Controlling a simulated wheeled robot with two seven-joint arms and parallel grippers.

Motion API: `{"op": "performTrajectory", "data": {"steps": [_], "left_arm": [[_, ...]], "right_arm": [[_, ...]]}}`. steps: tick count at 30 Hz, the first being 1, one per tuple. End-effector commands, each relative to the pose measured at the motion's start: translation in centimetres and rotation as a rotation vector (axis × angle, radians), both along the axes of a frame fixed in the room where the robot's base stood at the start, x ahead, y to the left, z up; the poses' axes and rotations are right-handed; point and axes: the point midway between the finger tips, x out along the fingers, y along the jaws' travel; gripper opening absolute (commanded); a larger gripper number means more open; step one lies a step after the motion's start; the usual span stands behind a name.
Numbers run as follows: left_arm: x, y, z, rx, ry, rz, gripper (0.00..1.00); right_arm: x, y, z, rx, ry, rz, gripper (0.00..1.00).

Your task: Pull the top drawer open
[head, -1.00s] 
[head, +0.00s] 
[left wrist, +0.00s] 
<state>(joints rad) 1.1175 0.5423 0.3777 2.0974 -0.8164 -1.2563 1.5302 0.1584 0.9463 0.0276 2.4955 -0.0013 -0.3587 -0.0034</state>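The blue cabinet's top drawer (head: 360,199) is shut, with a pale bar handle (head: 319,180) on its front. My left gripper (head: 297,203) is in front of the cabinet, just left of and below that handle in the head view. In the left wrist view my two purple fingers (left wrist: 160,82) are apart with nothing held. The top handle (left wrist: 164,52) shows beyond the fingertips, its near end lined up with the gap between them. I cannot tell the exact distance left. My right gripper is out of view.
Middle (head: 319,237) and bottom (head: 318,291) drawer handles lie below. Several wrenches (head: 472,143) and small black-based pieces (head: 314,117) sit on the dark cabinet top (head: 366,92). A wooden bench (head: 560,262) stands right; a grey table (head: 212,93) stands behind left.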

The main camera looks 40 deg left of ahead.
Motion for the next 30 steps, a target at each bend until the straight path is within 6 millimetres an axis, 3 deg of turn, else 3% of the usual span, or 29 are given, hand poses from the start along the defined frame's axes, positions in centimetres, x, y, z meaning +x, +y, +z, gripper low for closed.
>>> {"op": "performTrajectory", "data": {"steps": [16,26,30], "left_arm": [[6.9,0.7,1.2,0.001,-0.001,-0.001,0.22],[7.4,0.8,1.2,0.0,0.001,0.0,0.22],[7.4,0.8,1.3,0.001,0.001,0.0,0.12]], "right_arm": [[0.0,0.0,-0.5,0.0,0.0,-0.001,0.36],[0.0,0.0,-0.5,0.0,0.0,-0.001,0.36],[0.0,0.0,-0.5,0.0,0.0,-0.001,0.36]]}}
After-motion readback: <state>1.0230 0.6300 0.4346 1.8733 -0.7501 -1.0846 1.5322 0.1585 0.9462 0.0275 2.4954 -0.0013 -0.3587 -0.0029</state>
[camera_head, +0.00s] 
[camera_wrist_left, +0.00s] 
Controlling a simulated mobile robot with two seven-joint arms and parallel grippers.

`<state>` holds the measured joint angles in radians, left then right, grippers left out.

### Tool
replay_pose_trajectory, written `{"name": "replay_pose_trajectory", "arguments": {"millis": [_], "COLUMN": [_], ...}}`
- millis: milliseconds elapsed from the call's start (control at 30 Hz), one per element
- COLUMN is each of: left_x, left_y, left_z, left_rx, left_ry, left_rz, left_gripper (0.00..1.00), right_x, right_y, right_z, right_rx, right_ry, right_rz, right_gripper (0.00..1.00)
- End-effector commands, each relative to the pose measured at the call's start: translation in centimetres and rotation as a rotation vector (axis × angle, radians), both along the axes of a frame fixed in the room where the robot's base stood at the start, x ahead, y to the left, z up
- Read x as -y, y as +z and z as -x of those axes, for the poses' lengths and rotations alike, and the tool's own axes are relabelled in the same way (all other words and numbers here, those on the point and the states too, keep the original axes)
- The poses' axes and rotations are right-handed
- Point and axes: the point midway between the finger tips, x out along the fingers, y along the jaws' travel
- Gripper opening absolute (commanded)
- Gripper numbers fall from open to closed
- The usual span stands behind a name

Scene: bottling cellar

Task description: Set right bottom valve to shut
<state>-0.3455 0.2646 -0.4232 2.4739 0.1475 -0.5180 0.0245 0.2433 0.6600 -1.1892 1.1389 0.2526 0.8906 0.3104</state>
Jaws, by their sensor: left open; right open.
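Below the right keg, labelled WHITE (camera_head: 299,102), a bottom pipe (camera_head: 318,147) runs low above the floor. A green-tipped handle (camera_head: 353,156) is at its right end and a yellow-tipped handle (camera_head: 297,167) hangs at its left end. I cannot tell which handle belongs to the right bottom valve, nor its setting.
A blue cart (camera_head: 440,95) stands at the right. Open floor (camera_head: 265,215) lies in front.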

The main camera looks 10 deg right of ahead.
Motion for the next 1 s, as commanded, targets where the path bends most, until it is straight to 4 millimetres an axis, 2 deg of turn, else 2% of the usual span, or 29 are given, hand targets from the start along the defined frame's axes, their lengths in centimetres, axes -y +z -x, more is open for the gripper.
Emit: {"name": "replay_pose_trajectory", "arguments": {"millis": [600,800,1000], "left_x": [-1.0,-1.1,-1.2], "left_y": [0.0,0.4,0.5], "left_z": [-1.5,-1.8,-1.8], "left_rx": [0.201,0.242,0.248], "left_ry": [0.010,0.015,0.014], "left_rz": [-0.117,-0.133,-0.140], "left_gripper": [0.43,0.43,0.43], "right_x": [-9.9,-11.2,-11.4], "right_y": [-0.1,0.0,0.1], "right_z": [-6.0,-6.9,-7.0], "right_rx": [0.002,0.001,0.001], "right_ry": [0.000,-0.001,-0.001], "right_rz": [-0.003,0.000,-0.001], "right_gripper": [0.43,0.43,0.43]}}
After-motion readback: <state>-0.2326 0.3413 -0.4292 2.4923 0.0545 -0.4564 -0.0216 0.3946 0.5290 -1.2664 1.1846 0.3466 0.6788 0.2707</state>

• _EXERCISE BRIEF_:
Begin at the first line of the records above and quote every line verbatim through the one that contains "[left wrist, +0.00s]".

• _RESPONSE TO THE EXERCISE_:
Controlling a simulated wheeled robot with two seven-joint arms and parallel grippers.

Motion API: `{"op": "performTrajectory", "data": {"steps": [_], "left_arm": [[_, ...]], "right_arm": [[_, ...]]}}`. steps: tick count at 30 Hz, the first being 1, one per tuple. End-effector commands, each relative to the pose measured at the motion's start: translation in centimetres and rotation as a rotation vector (axis × angle, radians), both along the axes of a frame fixed in the room where the robot's base stood at the start, x ahead, y to the left, z up; the poses' axes and rotations are right-handed; point and axes: the point midway between the finger tips, x out along the fingers, y along the jaws' travel; gripper opening absolute (commanded); a larger gripper number means more open; step one lies a step after the motion's start; the usual span stands behind a name.
Numbers run as follows: left_arm: x, y, z, rx, ry, rz, gripper (0.00..1.00); right_arm: x, y, z, rx, ry, rz, gripper (0.00..1.00).

Your task: Pull the top drawer open
[head, -1.00s] 
[head, +0.00s] 
[left wrist, +0.00s] 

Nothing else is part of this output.